Gwałtowna wolta chińskich akcji w Hongkongu

Siedem miesięcy temu te walory, zwane akcjami H, ostro drożały, a teraz ich wyceny kojarzone są z Zambią i Laosem

Publikacja: 16.12.2015 13:16

Gwałtowna wolta chińskich akcji w Hongkongu

Foto: Bloomberg

Niedawno analitycy nie nadążali  z podnoszeniem docelowych kursów, a obecnie wskaźnik Hang Seng China Enterprises Index spada najszybciej spośród globalnych konkurencyjnych wskaźników. Eksperci obniżają prognozy dla  spółek z Chin kontynentalnych których wyceny spadły  do poziomów porównywalnych ze spółkami zambijskimi.

Nawet jak na zmienne standardy rynków wschodzących ta zmiana uchodzi za gwałtowną. Byczo nastawieni inwestorzy spodziewali się, że wraz z cięciem stóp procentowych w Chinach, otwieraniem się tego kraju na kapitał zagraniczny a także restrukturyzacją państwowych spółek akcje H w Hongkongu będą przez dłuższy okres zyskiwać.

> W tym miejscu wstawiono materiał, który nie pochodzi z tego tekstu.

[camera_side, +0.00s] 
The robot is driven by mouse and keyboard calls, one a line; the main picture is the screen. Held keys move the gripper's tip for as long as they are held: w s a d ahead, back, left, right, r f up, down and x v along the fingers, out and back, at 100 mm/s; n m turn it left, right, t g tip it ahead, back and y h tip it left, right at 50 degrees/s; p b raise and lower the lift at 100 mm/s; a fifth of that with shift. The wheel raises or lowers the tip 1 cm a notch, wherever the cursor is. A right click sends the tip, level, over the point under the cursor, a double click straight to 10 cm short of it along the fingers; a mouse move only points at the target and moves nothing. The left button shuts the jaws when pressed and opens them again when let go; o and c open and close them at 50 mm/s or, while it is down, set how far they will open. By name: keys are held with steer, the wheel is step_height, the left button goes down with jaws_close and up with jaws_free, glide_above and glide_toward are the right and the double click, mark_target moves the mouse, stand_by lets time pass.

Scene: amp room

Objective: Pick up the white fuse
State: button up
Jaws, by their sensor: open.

Nie przewiedzieli jednak, że druga gospodarka świata zacznie hamować, ani tego, że antykorupcyjna kampania w Państwie Środka zmiecie wielu  znanych menedżerów.

-Zostałem wprowadzony w błąd - przyznaje Hao Hong, główny strateg Bocom International Holdings w Hongkongu  zajmujący się w akcjami chińskich spółek. Teraz wyjaśnia, ze niski poziom  wycen nie wystarczy by podtrzymać rynek.

Hao Hong jest cenionym specjalistą , gdyż jako jeden z nielicznych ekspertów przewidział początek i szczyt boomu na giełdach kontynentalnych, ale jego prognoza dla akcji chińskich spółek notowanych w Hongkongu okazała się zbyt optymistyczna. Teraz przewiduje, ze Hang Seng China  będzie utrzymywał się w dotychczasowym przedziale zmienności.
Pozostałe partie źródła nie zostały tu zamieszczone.